• [TASK DETAILS]
Scan the data for "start" and copy the lines it appears in.
## BEGIN COLLECTED MATERIAL
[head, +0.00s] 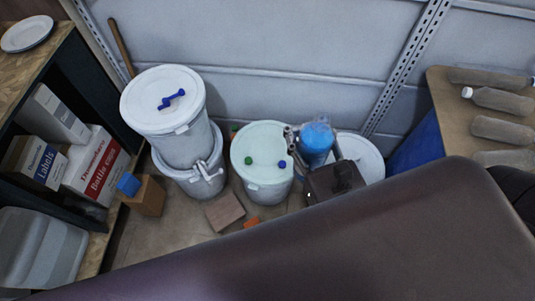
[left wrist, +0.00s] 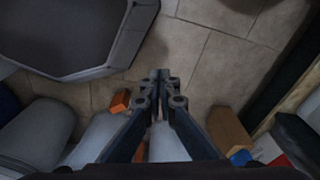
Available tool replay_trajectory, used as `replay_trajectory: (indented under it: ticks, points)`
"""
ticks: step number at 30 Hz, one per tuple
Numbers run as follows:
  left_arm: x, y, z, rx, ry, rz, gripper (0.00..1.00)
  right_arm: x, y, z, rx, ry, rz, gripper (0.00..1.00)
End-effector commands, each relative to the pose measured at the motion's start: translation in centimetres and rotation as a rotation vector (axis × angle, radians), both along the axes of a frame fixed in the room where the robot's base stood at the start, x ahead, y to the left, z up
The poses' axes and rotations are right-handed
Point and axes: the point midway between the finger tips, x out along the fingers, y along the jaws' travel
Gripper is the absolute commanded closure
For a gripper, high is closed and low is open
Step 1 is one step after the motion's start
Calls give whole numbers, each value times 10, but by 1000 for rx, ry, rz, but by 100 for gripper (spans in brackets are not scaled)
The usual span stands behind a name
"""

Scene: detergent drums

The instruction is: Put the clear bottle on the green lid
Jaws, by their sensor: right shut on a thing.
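The pale green lid (head: 262,140) covers the middle drum, with a small green thing (head: 248,160) and a small blue thing (head: 282,164) on it. My right gripper (head: 292,138) is at the lid's right edge in the head view. It is shut on a blue, see-through bottle-like thing (head: 316,143), whose lower part is hidden behind my arm. Several clear, greyish bottles lie on the table at the right, one with a white cap (head: 500,101). My left gripper (left wrist: 160,78) shows only in the left wrist view, fingertips together and empty, above the floor.
Two stacked white drums (head: 164,100) stand left of the green lid, with a dark blue thing on top. Another white lid (head: 362,156) is at the right. A shelf with boxes (head: 95,165) stands at the left. Wooden blocks (head: 225,211) lie on the floor. My arm hides the lower right.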

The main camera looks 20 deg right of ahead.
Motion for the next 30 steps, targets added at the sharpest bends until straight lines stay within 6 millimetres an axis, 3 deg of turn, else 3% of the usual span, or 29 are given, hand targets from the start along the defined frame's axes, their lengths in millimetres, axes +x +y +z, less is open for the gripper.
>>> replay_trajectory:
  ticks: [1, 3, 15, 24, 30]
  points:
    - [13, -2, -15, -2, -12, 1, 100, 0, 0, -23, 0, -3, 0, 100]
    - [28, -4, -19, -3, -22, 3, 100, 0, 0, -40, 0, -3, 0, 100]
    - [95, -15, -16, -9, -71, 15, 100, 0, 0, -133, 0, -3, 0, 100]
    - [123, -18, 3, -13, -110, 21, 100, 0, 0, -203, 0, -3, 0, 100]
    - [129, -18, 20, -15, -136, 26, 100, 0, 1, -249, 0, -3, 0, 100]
## END COLLECTED MATERIAL
• [TASK RESPONSE]
End-effector commands, each relative to the pose measured at the motion's start: translation in centimetres and rotation as a rotation vector (axis × angle, radians), both along the axes of a frame fixed in the room where the robot's base stood at the start, x ahead, y to the left, z up
Step 1 is one step after the motion's start
Motion for the next 30 steps, targets added at the sharpest bends until straight lines stay within 6 millimetres an axis, 3 deg of turn, else 3% of the usual span, or 29 are given, hand targets from the start along the defined frame's axes, their lengths in millimetres, axes +x +y +z, less is open for the gripper.

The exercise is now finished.